L’affaire Georgescu ovvero la malleabilità della democrazia

A dicembre abbiamo assistito, sgomenti, all’annichilimento, per via giudiziaria, del candidato presidenziale Călin Georgescu in Romania, per possibili (non probabili, si noti, ma possibili) interferenze russe nel voto. Ipotesi poi smentita dalla successiva (?!) inchiesta. Non ci sembra inverosimile che Georgescu sia stato defenestrato perché, come descritto dai suoi avversari, era un “nazionalista, sovranista, critico della Nato e dell’Unione europea”. E poco ben disposto verso la continuazione degli aiuti per la guerra in Ucraina. Insomma, un dissidente, uno scismatico, un eretico, fate voi. Chi si allontana dall’ortodossia euroatlantica deve essere cacciato senza troppi formalismi. Poco importa se è stato regolarmente votato dai suoi concittadini. A noi pare una cosa da dittatura militare centroamericana del secolo scorso, non da Paese democratico e membro dell’Unione europea (la vicenda ha fatto infuriare persino il giornalista Paolo Mieli).

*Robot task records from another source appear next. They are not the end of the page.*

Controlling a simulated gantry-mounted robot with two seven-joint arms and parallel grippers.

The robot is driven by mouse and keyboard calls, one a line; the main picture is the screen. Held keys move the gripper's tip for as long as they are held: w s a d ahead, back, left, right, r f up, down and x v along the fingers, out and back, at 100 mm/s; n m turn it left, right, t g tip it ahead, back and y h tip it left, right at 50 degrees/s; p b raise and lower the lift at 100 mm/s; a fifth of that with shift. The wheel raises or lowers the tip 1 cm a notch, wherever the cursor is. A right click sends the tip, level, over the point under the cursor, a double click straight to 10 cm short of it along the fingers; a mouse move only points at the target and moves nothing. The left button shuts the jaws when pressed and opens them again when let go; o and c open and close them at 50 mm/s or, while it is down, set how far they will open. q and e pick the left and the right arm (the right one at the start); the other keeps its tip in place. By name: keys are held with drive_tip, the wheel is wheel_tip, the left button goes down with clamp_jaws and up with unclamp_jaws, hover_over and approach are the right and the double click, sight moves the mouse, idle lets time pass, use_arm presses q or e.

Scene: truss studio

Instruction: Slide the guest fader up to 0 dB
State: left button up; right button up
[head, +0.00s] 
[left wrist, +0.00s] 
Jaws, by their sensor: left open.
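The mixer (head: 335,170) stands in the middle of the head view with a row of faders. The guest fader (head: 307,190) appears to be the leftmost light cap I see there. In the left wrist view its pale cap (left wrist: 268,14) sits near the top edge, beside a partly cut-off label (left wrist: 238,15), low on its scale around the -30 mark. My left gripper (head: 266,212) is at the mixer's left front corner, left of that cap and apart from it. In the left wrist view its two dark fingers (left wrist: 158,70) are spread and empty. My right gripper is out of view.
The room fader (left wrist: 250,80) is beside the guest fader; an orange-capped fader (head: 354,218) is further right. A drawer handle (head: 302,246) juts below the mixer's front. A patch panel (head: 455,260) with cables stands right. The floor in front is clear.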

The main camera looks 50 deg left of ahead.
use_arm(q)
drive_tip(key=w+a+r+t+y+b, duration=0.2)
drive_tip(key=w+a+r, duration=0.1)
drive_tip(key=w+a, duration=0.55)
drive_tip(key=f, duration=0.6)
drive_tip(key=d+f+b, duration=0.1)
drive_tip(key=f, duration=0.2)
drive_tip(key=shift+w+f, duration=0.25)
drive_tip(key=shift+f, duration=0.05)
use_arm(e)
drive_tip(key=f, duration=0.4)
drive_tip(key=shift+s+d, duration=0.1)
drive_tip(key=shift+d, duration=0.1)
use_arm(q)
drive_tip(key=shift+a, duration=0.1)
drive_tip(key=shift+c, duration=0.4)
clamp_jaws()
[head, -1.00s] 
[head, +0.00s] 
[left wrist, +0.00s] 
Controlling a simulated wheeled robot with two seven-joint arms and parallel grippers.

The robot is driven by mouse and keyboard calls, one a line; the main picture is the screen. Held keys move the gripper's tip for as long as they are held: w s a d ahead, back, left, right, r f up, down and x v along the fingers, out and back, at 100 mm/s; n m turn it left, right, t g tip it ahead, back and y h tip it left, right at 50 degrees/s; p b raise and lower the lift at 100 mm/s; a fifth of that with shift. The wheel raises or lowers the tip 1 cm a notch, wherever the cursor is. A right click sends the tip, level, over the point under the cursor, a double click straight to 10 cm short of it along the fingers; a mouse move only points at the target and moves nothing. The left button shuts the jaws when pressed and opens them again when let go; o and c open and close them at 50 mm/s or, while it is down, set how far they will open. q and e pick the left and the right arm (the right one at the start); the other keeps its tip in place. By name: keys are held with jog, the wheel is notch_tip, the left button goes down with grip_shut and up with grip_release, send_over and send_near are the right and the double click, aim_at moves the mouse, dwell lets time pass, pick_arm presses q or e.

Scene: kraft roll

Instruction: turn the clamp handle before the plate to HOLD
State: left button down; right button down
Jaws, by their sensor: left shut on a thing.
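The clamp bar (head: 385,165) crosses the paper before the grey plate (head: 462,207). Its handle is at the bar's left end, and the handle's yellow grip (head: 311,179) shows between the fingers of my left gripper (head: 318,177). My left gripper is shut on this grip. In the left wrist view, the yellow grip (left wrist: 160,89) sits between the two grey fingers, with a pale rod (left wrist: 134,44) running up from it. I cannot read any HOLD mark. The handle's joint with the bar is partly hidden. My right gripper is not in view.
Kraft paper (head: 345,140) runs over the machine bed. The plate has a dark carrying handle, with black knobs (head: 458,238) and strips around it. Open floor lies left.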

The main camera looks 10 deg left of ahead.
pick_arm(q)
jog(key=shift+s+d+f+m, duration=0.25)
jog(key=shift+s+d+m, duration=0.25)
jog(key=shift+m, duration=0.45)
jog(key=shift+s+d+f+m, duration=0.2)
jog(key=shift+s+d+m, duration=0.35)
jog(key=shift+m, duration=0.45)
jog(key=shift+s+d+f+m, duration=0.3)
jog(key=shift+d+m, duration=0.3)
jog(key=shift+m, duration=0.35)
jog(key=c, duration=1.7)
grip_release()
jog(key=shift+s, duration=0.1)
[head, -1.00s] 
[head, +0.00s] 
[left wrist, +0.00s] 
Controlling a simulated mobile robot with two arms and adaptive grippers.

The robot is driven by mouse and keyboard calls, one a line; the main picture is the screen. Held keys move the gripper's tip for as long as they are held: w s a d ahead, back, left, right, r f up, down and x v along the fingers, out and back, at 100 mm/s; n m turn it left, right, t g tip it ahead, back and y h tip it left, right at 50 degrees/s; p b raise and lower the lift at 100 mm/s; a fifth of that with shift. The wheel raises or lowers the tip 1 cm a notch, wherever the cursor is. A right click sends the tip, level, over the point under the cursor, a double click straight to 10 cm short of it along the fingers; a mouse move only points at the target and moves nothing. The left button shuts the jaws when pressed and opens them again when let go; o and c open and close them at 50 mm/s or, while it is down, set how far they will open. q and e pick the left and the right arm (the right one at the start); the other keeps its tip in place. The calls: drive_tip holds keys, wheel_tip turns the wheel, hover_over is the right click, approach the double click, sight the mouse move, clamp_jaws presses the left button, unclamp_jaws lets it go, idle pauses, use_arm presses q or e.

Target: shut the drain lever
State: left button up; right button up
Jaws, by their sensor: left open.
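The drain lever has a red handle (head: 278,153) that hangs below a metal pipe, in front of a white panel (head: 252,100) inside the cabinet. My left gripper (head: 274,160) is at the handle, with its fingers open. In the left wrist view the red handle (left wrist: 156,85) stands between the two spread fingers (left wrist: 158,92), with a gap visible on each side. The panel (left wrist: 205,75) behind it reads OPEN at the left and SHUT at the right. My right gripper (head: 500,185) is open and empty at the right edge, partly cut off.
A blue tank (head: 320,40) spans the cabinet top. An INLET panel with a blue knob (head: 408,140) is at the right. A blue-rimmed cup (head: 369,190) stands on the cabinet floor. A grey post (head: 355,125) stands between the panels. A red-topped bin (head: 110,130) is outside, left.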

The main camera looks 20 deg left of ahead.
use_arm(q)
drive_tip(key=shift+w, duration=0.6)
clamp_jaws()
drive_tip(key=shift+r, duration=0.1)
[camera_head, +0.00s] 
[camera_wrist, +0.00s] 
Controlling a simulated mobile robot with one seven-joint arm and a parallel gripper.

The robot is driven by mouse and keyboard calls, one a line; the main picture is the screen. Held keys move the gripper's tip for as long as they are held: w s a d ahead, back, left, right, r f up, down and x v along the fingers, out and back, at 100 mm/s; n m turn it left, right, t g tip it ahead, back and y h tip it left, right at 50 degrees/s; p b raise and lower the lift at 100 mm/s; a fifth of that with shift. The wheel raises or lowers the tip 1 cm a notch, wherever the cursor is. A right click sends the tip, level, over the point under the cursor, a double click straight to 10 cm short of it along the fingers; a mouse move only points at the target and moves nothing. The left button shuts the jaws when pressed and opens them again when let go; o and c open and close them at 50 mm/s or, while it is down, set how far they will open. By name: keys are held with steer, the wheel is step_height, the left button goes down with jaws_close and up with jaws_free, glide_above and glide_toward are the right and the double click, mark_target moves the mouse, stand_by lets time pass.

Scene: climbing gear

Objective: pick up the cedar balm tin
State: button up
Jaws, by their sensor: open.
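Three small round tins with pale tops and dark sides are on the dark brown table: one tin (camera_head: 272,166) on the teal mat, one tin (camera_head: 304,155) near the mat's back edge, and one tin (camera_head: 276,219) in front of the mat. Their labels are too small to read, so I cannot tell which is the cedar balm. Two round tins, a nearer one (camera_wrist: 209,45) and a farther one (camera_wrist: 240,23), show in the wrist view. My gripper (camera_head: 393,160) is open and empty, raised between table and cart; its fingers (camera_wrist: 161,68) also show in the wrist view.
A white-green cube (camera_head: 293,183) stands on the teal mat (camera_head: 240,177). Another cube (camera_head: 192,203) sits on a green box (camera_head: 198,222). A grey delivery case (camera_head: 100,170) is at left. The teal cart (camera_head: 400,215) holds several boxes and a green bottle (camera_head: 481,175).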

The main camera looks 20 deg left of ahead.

Pretendiamo di esportare democrazia e libertà e ci comportiamo esattamente come quei regimi totalitari che negano diritti e rappresentanza politica. Anzi peggio, perché da un’autocrazia, tirannica e autoritaria, ce lo possiamo aspettare. Non da questo Occidente che si erge a guida morale del pianeta. E, se il semplice sospetto di “interferenze russe” può portare alla invalidazione di un voto, sarebbe legittimo chiedersi da quale diversa fonte esterna possa essere arrivata la moral suasion – o, meno prosaicamente, la richiesta – di eliminare lo scomodo dissidente.

E invece tutto tace sui media e nel dibattito politico internazionale. Il popolo è sovrano finché fa quello che gli si dice di fare. Negli altri casi si trova sempre un suggeritore e un tribunale disposti a correggerlo. Parafrasando Giulio Andreotti, “a essere complottisti si fa peccato ma spesso si indovina”.